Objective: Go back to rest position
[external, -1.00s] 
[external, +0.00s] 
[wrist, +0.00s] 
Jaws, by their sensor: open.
...
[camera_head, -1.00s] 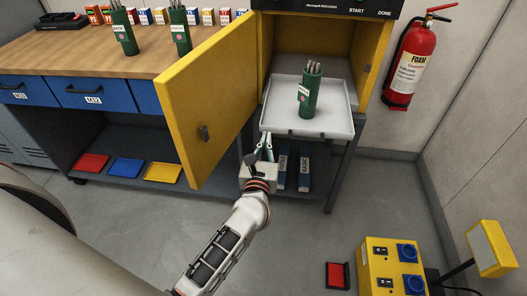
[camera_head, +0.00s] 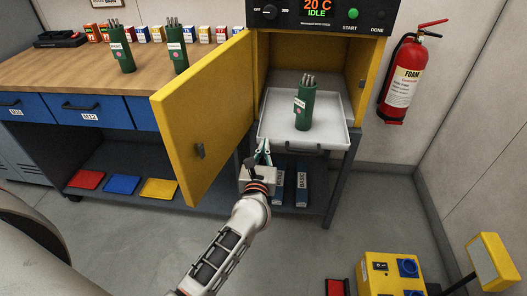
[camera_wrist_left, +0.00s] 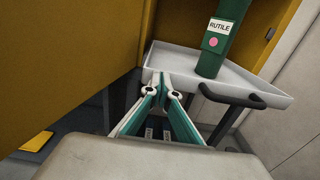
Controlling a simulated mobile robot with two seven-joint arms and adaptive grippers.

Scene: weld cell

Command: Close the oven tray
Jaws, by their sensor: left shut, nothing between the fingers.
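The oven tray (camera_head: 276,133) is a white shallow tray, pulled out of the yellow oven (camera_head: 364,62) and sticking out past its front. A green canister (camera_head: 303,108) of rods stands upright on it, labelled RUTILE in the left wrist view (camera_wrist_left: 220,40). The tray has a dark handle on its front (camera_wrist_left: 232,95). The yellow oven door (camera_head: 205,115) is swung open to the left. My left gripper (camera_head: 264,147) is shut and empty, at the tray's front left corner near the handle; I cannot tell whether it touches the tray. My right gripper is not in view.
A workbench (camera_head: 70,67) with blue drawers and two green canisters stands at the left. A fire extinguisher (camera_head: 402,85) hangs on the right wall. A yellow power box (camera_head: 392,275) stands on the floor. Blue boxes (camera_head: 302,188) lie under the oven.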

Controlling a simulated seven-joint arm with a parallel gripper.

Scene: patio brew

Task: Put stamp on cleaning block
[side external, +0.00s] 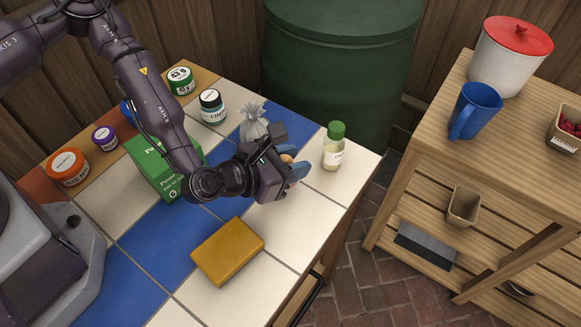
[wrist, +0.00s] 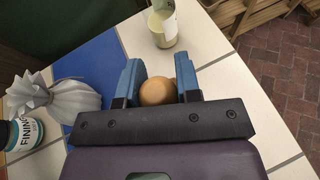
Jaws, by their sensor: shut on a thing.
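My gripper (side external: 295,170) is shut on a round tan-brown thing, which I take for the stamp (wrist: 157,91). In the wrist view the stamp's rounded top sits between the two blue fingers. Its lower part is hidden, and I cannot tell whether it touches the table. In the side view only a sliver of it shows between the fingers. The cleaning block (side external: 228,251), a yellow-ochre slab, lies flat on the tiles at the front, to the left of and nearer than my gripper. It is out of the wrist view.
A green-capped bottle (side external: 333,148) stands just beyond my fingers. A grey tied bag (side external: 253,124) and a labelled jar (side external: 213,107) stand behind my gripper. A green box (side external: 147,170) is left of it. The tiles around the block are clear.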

What is being asked - Go through the listing above and pull out each line containing the word "simulated".

Task solution -
Controlling a simulated mobile robot with two seven-joint arms and adaptive grippers.
Controlling a simulated seven-joint arm with a parallel gripper.

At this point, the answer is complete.